Subject: Re: against the components utopia

On Mon, Feb 13, 2006 at 03:33:17PM +0100, Lex Spoon wrote:
> I see no conflict between sbaz and Kitten.

There's none at all. They have quite different purposes. Kitten is
only interested in loading components together and managing them at
runtime.

> Sbaz itself is agnostic
> about what kind of components are shipped around and the mechanism by
> which they are linked into a running program. So, by all means feel
> free to post Kitten tools and Kitten-packaged components to the
> scala-dev bazaar!

I'll hopefully be able to put some sort of standalone 'quick start'
version of Kitten in sbaz, but a production installation will need to
be packaged for the OS. I'm not sure if sbaz makes sense for Kitten
components, since they are just single zip files and the user will
want to manually deploy them into a given kitten instance.

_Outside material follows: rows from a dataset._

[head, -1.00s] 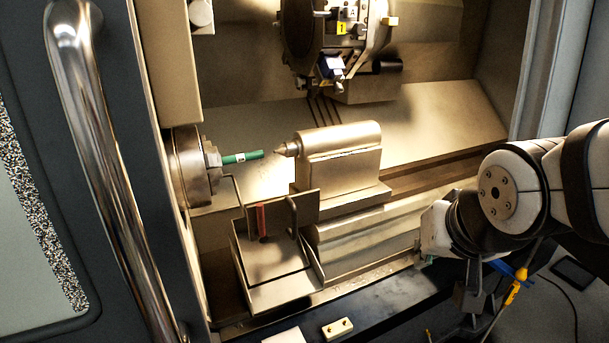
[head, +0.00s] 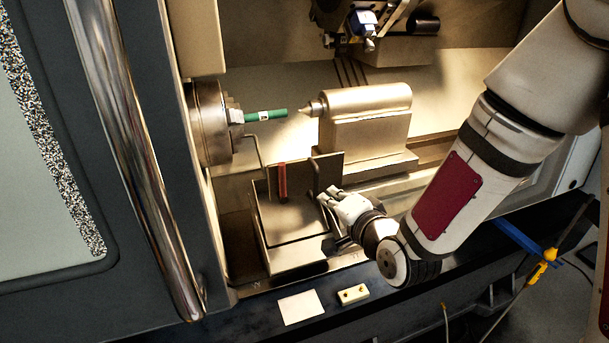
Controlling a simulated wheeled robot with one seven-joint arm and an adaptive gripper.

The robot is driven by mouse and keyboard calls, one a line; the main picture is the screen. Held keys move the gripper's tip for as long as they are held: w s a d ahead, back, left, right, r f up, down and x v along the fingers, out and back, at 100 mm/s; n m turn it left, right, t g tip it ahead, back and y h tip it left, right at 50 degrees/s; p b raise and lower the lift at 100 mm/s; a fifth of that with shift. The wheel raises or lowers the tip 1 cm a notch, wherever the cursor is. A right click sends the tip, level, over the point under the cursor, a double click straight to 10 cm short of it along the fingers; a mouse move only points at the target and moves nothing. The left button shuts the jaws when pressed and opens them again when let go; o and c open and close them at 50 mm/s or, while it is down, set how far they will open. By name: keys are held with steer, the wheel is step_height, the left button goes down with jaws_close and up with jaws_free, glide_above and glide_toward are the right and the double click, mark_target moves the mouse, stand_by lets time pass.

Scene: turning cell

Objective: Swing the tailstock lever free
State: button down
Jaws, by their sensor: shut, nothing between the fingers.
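The tailstock (head: 368,118) is a pale metal block with a pointed centre facing left, toward a green workpiece (head: 266,115) in the chuck (head: 208,122). In front of it, an upright red bar (head: 282,182) stands against a metal plate. A short dark upright piece (head: 314,178) shows just right of it, partly lost against the plate. I cannot tell for sure which of these is the tailstock lever. My gripper (head: 327,197) is shut and empty, low in front of the tailstock. Its tips are close to the dark piece; I cannot tell whether they touch it.
A pale card (head: 301,307) and a small cream block (head: 353,294) lie on the front ledge. The tool turret (head: 365,25) hangs above the tailstock. A door handle (head: 125,130) stands at the left.

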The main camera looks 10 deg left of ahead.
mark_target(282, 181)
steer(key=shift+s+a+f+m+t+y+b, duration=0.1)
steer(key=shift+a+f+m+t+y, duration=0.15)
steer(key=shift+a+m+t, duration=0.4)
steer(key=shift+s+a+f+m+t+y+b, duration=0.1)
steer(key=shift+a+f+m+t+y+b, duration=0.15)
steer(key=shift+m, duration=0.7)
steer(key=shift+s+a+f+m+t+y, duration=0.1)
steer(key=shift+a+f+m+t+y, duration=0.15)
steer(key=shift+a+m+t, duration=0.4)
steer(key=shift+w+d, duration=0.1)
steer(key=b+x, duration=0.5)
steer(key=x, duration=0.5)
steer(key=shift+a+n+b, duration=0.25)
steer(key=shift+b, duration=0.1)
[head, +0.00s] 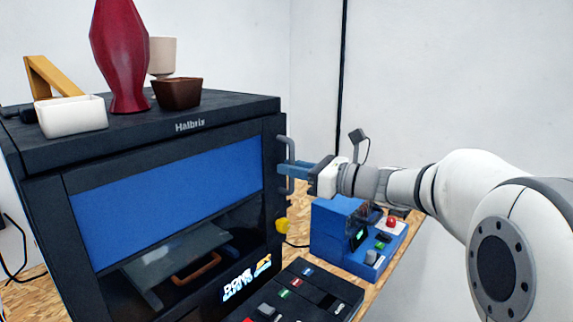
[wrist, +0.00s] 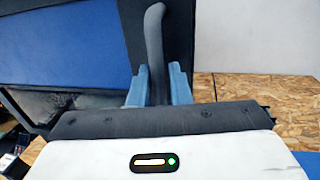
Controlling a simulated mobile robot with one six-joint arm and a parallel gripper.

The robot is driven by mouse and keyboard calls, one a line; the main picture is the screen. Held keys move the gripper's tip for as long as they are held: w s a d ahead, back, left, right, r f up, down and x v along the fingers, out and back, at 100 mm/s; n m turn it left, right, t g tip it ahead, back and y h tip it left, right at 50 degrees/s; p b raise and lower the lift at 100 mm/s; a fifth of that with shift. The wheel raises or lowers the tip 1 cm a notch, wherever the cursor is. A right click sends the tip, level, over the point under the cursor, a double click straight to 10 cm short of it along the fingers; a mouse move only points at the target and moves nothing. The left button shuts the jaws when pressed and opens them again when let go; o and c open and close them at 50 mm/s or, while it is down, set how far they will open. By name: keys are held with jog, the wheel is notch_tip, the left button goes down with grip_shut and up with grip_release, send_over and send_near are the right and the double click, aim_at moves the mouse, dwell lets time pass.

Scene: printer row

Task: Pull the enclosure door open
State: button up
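The dark enclosure labelled "Halbrix" has a framed front door (head: 165,190) with a blue upper panel and a see-through lower part. The door looks closed against the body. Its grey upright bar handle (head: 289,150) is at the door's right edge. The handle also shows in the wrist view (wrist: 156,45), rising between the blue fingers. My gripper (head: 292,170) reaches in from the right at the handle's middle. Its fingers lie one on each side of the bar, and the bar fills the gap between them. The fingers hide part of the handle.
On top stand a red vase (head: 122,55), a white bowl (head: 71,116), a brown bowl (head: 178,92), a beige cup (head: 162,54) and a wooden piece (head: 50,76). A blue machine (head: 338,225) stands below my gripper. A dark control panel (head: 305,292) is in front.

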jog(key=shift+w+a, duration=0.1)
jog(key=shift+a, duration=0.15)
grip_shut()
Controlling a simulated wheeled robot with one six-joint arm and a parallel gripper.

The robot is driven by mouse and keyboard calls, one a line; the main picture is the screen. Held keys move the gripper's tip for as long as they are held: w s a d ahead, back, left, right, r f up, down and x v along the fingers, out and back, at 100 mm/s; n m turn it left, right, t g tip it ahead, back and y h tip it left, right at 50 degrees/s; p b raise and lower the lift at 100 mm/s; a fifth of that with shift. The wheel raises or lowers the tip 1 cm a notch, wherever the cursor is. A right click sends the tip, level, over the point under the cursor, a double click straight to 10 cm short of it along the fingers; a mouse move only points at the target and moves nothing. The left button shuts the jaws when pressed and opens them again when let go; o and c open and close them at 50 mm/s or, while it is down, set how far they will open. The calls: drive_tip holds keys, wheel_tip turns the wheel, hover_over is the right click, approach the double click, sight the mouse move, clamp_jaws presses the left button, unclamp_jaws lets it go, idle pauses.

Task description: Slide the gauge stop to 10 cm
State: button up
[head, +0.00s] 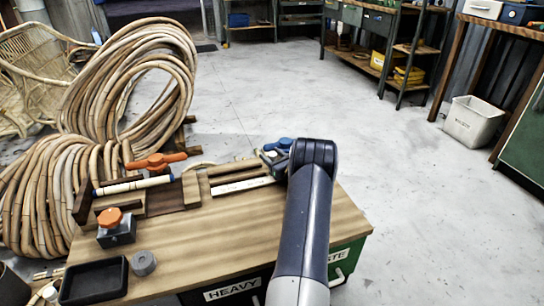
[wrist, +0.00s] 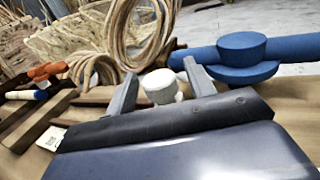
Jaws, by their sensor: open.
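In the wrist view my gripper (wrist: 159,70) is open, with one grey finger on each side of a pale round knob (wrist: 160,87). The knob looks to be between or just beyond the fingers, and I cannot tell whether either finger touches it. It may be the gauge stop's knob, but its base is hidden by my gripper. In the head view a white scale strip (head: 242,187) lies along the bench, its right end behind my arm. Its marks are too small to read. My gripper is largely hidden behind my arm there.
A blue lever clamp (wrist: 242,58) is close right of my gripper. The bench (head: 225,232) also holds an orange-knobbed block (head: 116,229), a grey puck (head: 143,263) and a black tray (head: 94,282). Rattan coils (head: 125,85) stand behind.

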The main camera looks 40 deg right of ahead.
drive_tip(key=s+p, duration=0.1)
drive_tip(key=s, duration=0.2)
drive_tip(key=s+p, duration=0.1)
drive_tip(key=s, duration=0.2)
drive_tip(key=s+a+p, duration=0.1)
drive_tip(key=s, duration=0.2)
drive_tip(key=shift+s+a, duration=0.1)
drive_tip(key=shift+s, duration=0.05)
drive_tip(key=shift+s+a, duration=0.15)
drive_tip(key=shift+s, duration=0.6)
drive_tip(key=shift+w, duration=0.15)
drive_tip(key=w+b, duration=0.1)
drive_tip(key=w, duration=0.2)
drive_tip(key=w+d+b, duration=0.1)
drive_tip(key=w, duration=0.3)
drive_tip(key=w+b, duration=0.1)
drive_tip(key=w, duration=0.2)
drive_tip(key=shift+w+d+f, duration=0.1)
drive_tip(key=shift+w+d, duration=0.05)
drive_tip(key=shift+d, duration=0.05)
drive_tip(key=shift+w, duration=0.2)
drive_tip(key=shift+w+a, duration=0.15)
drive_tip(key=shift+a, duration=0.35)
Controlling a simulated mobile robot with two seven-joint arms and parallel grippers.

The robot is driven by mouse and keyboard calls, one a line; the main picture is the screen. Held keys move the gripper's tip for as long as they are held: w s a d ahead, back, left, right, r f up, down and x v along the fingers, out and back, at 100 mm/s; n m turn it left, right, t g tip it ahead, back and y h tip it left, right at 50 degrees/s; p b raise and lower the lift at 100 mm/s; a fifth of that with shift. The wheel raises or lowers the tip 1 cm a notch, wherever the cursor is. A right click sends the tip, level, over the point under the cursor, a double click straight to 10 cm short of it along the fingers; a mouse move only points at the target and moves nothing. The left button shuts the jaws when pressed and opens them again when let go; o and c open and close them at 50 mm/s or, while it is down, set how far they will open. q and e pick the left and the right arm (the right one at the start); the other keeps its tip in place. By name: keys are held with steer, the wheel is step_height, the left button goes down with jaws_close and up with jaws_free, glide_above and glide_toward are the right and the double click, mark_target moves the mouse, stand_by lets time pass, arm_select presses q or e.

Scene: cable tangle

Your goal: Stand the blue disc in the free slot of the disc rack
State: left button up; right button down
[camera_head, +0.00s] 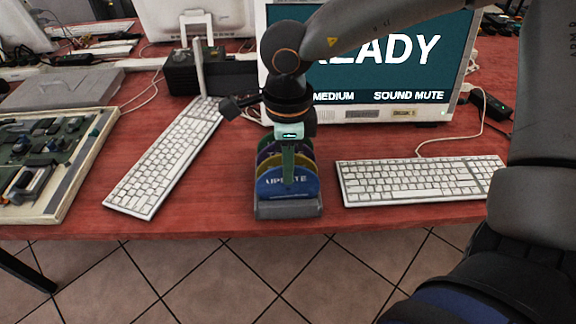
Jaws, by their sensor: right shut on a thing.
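The blue disc (287,185), with pale lettering on its face, stands upright at the front of the grey disc rack (289,209). Its lower edge is down in or just behind the rack's front. My right gripper (289,168) reaches down from above and is shut on the blue disc near its top, with one finger in front of its face. Several other discs, yellow-green and purple, stand close behind it and are partly hidden. The slots themselves are hidden by the discs and the rack's front wall. My left gripper is not in view.
A white keyboard (165,158) lies left of the rack and another white keyboard (418,179) lies close on its right. A monitor (405,75) and a black box (195,77) stand behind. A circuit-board tray (72,190) is far left. The table's front edge is close before the rack.

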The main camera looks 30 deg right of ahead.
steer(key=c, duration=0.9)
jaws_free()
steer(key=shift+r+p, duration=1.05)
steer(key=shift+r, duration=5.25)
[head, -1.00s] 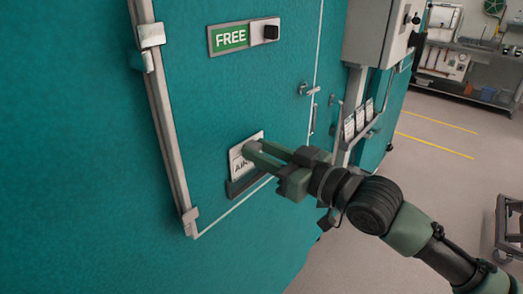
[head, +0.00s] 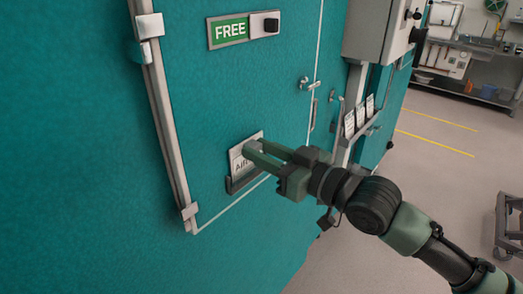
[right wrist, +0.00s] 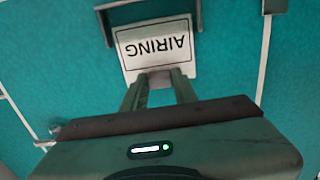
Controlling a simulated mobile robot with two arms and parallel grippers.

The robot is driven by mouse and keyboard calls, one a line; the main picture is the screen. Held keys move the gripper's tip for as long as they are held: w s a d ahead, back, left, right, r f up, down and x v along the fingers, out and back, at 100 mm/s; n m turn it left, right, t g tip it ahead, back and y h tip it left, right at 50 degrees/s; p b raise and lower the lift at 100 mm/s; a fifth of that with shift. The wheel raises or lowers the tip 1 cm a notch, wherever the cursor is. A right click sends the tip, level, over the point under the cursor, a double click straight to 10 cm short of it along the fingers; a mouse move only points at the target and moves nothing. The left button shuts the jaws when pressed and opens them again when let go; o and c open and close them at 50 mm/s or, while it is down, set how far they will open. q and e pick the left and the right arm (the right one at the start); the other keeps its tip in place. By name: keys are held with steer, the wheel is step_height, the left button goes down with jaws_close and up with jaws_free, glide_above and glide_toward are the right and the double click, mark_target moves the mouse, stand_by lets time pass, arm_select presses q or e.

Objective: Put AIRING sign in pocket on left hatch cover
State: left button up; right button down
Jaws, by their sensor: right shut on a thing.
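The white AIRING sign (head: 240,162) is held upright against the left hatch cover (head: 215,105) by my right gripper (head: 254,152). The fingers are shut on its upper part. In the right wrist view the sign (right wrist: 155,45) appears upside down between the fingers (right wrist: 160,83). The dark pocket (head: 246,181) is low on the cover, just under the sign. In the right wrist view the sign's lower edge lies between the side walls of the pocket (right wrist: 106,28). I cannot tell how deep it sits. My left gripper is out of view.
A green FREE plate (head: 230,32) with a dark slider is higher on the cover. A latch (head: 308,84) is at its right edge. A rack with several white cards (head: 350,125) is further right. Open floor (head: 425,185) lies to the right, with a cart (head: 508,230).

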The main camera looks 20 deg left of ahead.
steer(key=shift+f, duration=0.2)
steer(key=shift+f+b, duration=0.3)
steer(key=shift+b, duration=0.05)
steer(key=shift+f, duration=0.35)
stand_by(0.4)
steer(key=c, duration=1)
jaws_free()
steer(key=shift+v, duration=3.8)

That's a little way off though; it's going to be a few weeks at least
before we get some breathing space to migrate to Scala2 (we're still
on 1.3.0.10; we could never get our code to compile on the 1.4
series), and I have a fair amount of work to do before the next
release.

> > AIUI, in sbaz there are two options: modify the source of the package
> > to work in the universe, or create a new universe. The first is of
> > course the ideal solution, but it may not be feasible, either because
> > the source is not available, or because there is not development time
> > spare to do the conversion. The second option I consider unworkable:
> > what if I need one of the packages that can't fit into this new
> > universe?
>
> With sbaz, the straightforward approach would be to use a custom
> CLASSPATH. For politeness, you should not, in that case, put the
> conflicting jar's into /lib.

Unfortunately that's not enough. A classpath will always only let you
load one version of a given package. If you need more than one
version, you need separate classloaders.

> Have you looked at "Jiazzi" at all?

I looked at it briefly a couple of years ago. I get the impression
that it accomplishes much the same thing as Scala's built-in
mechanisms, though less invasively.

My focus is much more on managing components at runtime, handling
situations such as hot redeployment. The dependencies issue is more of
an annoyance than a design focus. I'm hoping to avoid dealing with
anything more fine-grained than whole packages.

> On the first question: not necessarily. While for many people it is
> possible to work in a corner of an existing universe, for others
> obviously it is not. Google is not going to post their code to a
> public Gentoo server even if they use the Gentoo tools.

I'm not arguing against universes from the point of view of
package distribution or release policies. Going back to Debian, it
makes perfect sense to have separate unstable and stable branches, and
of course many people run their own public or private repositories.

The issue I have is that the unstable and stable branches are
incompatible. You can't mix them. That's pretty much unavoidable for
Debian because it uses native binaries, but it /can/ be avoided for
Java and Scala /provided/ there's code in place to deal with
occasional incompatibilities when they do occur.